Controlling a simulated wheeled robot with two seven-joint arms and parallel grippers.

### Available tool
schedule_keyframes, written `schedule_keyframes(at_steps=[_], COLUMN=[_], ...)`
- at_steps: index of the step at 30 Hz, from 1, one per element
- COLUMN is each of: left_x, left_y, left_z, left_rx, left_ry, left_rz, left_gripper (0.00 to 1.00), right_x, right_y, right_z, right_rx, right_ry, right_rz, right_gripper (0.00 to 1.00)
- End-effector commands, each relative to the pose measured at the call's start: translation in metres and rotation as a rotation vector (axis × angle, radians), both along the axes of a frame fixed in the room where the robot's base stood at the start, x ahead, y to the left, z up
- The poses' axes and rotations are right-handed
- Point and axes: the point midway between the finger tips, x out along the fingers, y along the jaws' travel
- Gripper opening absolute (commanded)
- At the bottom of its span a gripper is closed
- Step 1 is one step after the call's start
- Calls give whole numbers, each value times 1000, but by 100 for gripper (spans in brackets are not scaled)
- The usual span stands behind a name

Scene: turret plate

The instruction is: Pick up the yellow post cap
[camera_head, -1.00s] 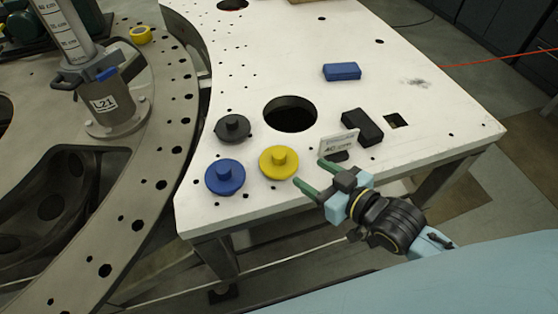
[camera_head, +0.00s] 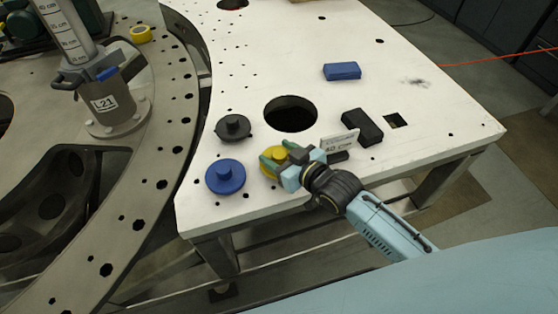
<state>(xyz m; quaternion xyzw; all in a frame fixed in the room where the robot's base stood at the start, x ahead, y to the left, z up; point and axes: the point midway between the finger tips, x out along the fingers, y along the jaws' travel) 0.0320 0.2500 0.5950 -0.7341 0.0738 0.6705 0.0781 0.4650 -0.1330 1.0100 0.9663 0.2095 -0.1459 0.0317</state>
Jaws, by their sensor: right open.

Directions for this task → In the lines above, locate the string "COLUMN". Copy every line where it occurs.

Finished exercise →
schedule_keyframes, written `schedule_keyframes(at_steps=[_], COLUMN=[_], ...)`
- COLUMN is each of: left_x, left_y, left_z, left_rx, left_ry, left_rz, left_gripper (0.00 to 1.00), right_x, right_y, right_z, right_rx, right_ry, right_rz, right_gripper (0.00 to 1.00)

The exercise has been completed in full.